AU REVOIR LÀ-HAUT
Albert Dupontel

DeterreAlbert Dupontel nous avait habitués à des comédies féroces ou potaches (9 mois ferme, Le Vilain …) parfois très grinçantes (Bernie), autant de prétextes à faire vivre une galerie de personnages, ceux-là même qu’il avait créés dans sa vie antérieure d’humoriste. Avec Au-revoir là-haut, le réalisateur sort de sa zone de confort et s’attaque à un sujet tragi-comique, qui plus est dans un contexte historique.

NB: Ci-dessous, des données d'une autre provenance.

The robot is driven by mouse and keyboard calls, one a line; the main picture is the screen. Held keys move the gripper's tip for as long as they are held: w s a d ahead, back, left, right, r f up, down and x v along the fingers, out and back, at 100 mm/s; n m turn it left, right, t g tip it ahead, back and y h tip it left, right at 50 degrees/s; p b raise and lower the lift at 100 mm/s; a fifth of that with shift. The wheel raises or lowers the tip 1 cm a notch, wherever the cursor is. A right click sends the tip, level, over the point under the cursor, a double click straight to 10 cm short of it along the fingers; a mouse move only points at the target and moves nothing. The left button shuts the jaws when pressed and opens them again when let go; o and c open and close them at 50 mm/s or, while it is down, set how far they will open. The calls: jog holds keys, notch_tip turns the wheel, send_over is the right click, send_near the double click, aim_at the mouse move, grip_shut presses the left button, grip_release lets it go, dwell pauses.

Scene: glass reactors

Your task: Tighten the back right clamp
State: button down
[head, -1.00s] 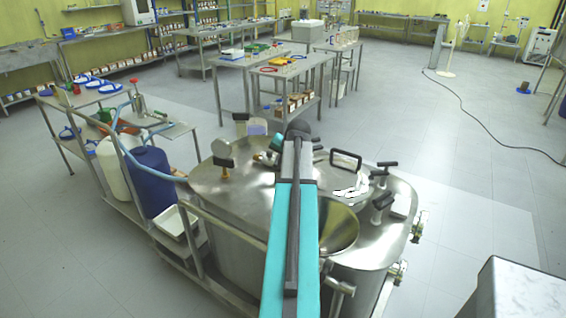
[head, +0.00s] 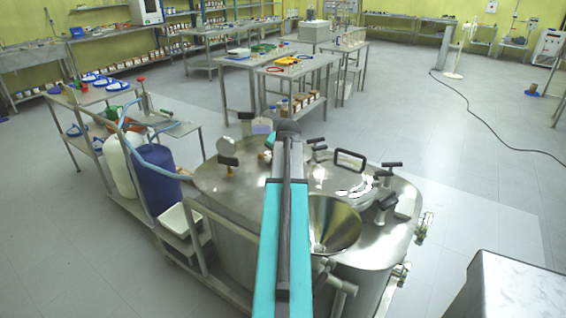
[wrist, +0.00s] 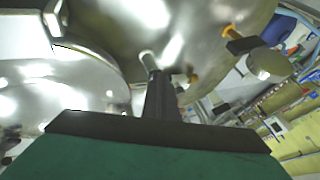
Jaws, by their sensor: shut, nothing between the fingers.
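The steel reactor lid (head: 240,182) carries black T-handled clamps. The back right clamp (head: 388,167) stands at the right of the hatch, with another clamp (head: 386,203) in front of it. A third clamp (head: 316,144) is further back and left, close to my arm. My gripper (wrist: 160,78) is shut and empty in the wrist view, close to a metal stub (wrist: 148,60) on a shiny steel surface; I cannot tell whether they touch. In the head view my arm reaches over the lid, left of the back right clamp, and the fingers are hidden.
A steel funnel (head: 334,224) and a black hatch handle (head: 350,160) stand right of my arm. A blue drum (head: 158,180) and a white drum (head: 117,165) stand beside the reactor.

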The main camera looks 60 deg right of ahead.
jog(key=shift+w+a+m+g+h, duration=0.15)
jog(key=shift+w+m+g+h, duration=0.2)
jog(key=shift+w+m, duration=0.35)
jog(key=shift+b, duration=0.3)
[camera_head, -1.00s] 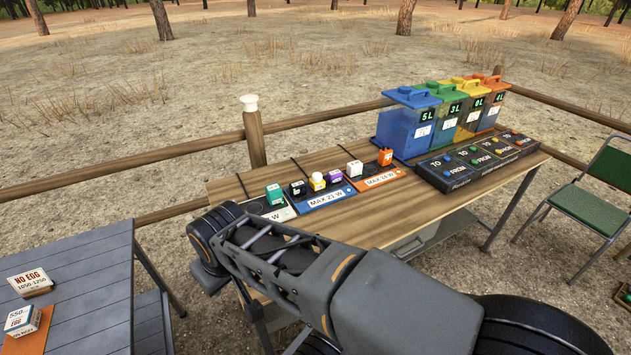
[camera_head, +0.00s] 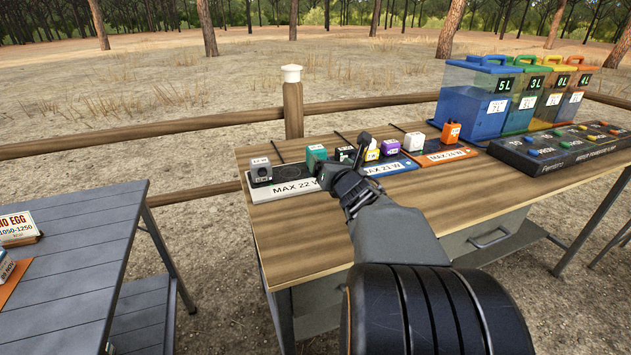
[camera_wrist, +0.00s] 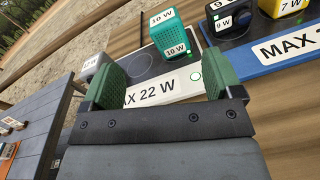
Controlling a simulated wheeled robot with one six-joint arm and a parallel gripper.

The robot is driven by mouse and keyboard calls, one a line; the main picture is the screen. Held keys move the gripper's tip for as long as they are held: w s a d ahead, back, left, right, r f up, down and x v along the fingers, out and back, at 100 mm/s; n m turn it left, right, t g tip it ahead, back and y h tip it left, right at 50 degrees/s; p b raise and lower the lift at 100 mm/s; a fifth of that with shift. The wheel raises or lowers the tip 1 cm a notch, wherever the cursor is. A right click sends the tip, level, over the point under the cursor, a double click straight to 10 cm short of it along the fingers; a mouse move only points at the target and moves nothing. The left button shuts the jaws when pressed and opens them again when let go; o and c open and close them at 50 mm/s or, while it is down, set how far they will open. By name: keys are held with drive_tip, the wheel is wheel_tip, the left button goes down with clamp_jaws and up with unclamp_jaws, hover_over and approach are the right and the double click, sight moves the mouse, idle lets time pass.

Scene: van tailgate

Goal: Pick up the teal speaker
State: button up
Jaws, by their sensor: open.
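The teal speaker (camera_head: 316,156) is a small cube on the right part of the MAX 22 W board (camera_head: 290,190), on the wooden table. In the wrist view the teal speaker (camera_wrist: 168,39) carries 10 W labels and stands just beyond my fingertips, between their lines. My gripper (camera_wrist: 165,75) has green pads, is open with nothing between them, and is over the board's front edge. In the head view my gripper (camera_head: 352,155) reaches in just right of the teal speaker. A grey speaker (camera_head: 260,170) stands at the board's left end.
Black, yellow, purple, white (camera_head: 414,141) and orange (camera_head: 450,132) cubes stand to the right by the blue and orange boards. Coloured bins (camera_head: 476,95) and a black button panel (camera_head: 560,150) fill the right side. A grey slatted table (camera_head: 70,240) stands left.

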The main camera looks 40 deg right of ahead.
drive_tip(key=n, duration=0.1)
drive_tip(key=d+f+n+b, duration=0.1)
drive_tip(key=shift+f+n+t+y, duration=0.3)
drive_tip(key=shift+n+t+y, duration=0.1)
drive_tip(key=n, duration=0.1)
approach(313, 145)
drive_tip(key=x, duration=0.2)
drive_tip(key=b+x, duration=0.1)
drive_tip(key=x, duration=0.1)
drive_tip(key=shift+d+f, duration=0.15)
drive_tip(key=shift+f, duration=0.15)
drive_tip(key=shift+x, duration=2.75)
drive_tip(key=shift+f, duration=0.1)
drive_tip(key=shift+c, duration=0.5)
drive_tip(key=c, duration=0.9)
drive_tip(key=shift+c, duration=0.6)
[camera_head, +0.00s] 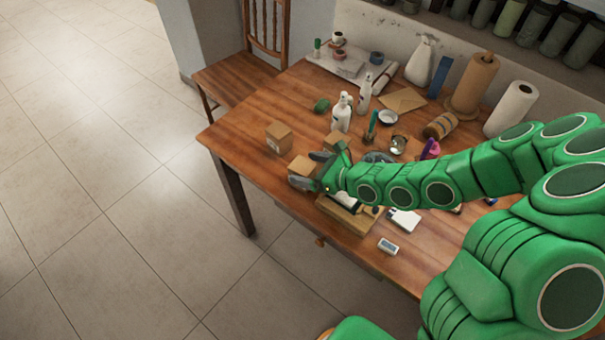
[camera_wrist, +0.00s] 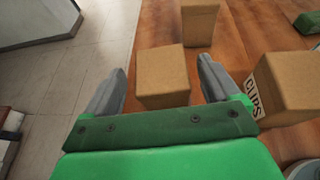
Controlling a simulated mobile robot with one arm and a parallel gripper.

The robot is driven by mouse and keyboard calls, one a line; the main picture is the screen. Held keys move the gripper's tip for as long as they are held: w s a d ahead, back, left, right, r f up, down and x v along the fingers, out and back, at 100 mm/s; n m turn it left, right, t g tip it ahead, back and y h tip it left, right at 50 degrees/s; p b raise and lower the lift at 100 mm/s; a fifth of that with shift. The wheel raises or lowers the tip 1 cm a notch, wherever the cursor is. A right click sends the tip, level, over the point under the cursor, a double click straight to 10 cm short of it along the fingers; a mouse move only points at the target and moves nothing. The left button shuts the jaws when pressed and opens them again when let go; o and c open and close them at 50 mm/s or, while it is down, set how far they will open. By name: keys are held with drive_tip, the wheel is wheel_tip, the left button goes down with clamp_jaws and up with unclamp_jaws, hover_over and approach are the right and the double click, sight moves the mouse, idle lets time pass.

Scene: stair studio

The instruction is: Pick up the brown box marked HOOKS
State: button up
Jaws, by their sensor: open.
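Three brown boxes stand on the table, and I cannot read the word HOOKS on any of them. One brown box (camera_head: 304,167) lies between the fingers of my gripper (camera_head: 306,170); no marking shows on it in the wrist view (camera_wrist: 162,78). My gripper (camera_wrist: 162,67) is open, with a finger on each side of this box and visible gaps. A second box (camera_head: 279,136) stands farther out, with a small pale label too small to read; it also shows in the wrist view (camera_wrist: 199,23). The third box (camera_wrist: 290,82) reads CLIPS and is partly hidden behind my gripper in the head view (camera_head: 335,141).
White bottles (camera_head: 342,112), a green oval item (camera_head: 321,105) and a jar lying on its side (camera_head: 441,125) are beyond the boxes. A wooden tray (camera_head: 349,217) is below my gripper. The table's (camera_head: 232,135) front edge is close; a chair (camera_head: 240,77) stands at its far end.

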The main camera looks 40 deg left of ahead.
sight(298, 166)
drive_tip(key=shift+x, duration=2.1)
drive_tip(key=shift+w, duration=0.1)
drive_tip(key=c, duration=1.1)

Ce défi est relevé avec bonheur, tant par la qualité de la photo (saluons le travail de Vincent Mathias, qui avait déjà collaboré avec Dupontel sur 9 mois ferme, qui doit beaucoup à l’esthétique développée par Caro et Jeunet au début des années 2000) que la mise en scène, foisonnante : en donnant une vie propre aux décors (la représentation, entre-autres, de la cohue qui suit l’armistice lors de la démobilisation ou à l’hospice, le Paris des classes sociales d’après-guerre, les métamorphoses du soldat Péricourt …), un véritable dynamisme naît, dénotant du sens du détail du réalisateur. Au revoir là-haut déborde d’un enthousiasme qui illustre parfaitement cette période tourmentée qui a vu le premier conflit mondial se terminer dans le chaos. Les deux personnages principaux ont survécu, frôlant la mort au dernier jour du conflit, et se retrouvent, brisés chacun à leur manière, dans un Paris ignorant tout de la fureur et du sang qui régnaient pourtant en maîtres à quelques centaines de kilomètres de là.

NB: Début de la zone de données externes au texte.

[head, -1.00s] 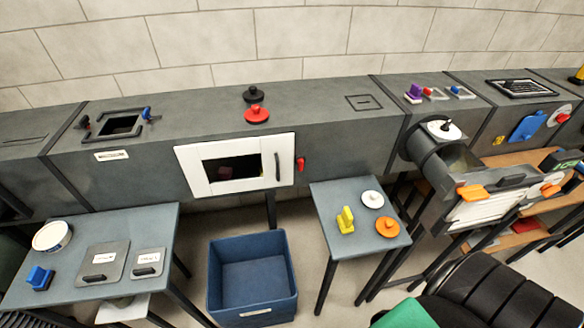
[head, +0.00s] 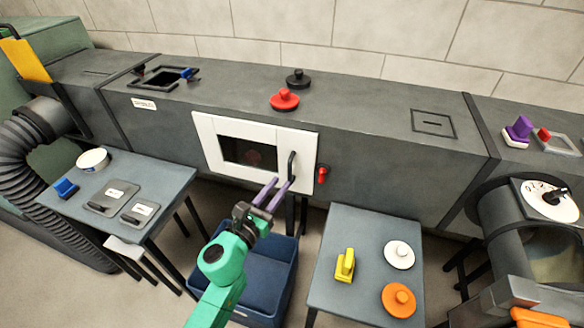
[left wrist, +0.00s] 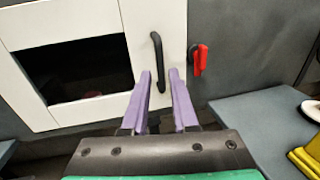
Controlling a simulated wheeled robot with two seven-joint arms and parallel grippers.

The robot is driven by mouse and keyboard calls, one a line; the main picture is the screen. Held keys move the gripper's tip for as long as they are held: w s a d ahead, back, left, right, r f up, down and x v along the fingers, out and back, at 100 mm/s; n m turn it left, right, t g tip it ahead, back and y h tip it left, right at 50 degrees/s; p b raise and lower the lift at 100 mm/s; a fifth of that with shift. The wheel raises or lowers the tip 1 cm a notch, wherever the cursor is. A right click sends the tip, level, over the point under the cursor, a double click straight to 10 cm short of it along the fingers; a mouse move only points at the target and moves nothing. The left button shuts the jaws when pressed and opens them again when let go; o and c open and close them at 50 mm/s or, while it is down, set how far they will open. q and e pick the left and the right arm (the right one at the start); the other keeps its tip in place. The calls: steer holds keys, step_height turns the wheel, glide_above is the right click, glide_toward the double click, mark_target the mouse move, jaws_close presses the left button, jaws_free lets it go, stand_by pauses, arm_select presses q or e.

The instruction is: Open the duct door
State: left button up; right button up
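The duct door (head: 205,135) is a white framed panel with a dark window, set in the front of the grey duct, and it looks shut. Its black vertical handle (head: 291,167) is near the door's right edge; it also shows in the left wrist view (left wrist: 158,62). A red latch (head: 322,174) sits on the duct just right of the door and shows in the left wrist view (left wrist: 198,60). My left gripper (head: 279,186) is open and empty, its purple fingers pointing at the handle from just below and in front.
A blue bin (head: 268,283) stands on the floor below the door, partly behind my left arm. A grey table (head: 348,224) with a yellow brush and discs is at right; another table (head: 170,175) is at left.

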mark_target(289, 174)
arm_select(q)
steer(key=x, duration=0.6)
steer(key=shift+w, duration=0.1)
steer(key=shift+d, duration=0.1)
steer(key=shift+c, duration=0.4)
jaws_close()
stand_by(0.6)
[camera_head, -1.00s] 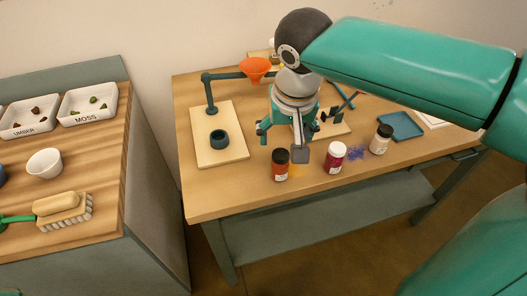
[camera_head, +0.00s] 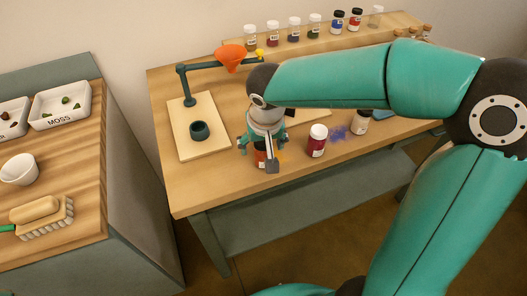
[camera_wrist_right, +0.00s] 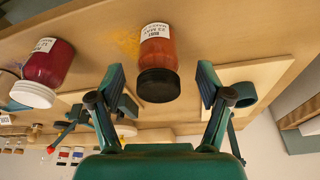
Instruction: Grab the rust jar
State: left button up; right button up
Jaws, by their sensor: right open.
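The rust jar (camera_head: 260,159), orange-red with a black lid, stands near the front edge of the table, partly hidden by my right gripper (camera_head: 257,154). In the right wrist view the rust jar (camera_wrist_right: 158,52) shows its white label and its black lid. My right gripper (camera_wrist_right: 160,80) is open, with one finger on each side of the jar in that view. Gaps show between the jar and both fingers, so it is not gripped. My left gripper is not in view.
A magenta jar with a white lid (camera_head: 317,140) stands close by on the right. A pale jar (camera_head: 361,122) is beyond it, near blue powder. A wooden stand (camera_head: 217,143) with an orange funnel (camera_head: 230,58) is on the left. Several jars line the back shelf (camera_head: 275,55).

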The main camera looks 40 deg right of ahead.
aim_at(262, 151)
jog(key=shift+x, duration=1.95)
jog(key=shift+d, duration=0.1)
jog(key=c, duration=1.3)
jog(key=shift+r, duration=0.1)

Leurs destins, qu’ils ont lié de manière éternelle sur le champ de bataille, n’a rien d’héroïque ou de glorieux. Pourtant l’escroquerie qu’ils vont manigancer ne manque pas d’un certain panache et donne à voir, avec une certaine jubilation, la médiocrité des profiteurs pour qui la mort est rentable. La réussite principale du film tient au récit de ces deux trajectoires forcément touchantes : celle d’un pragmatique comptable, besogneux sans le sou, et d’un artiste aux ailes – et à la gueule – cassées.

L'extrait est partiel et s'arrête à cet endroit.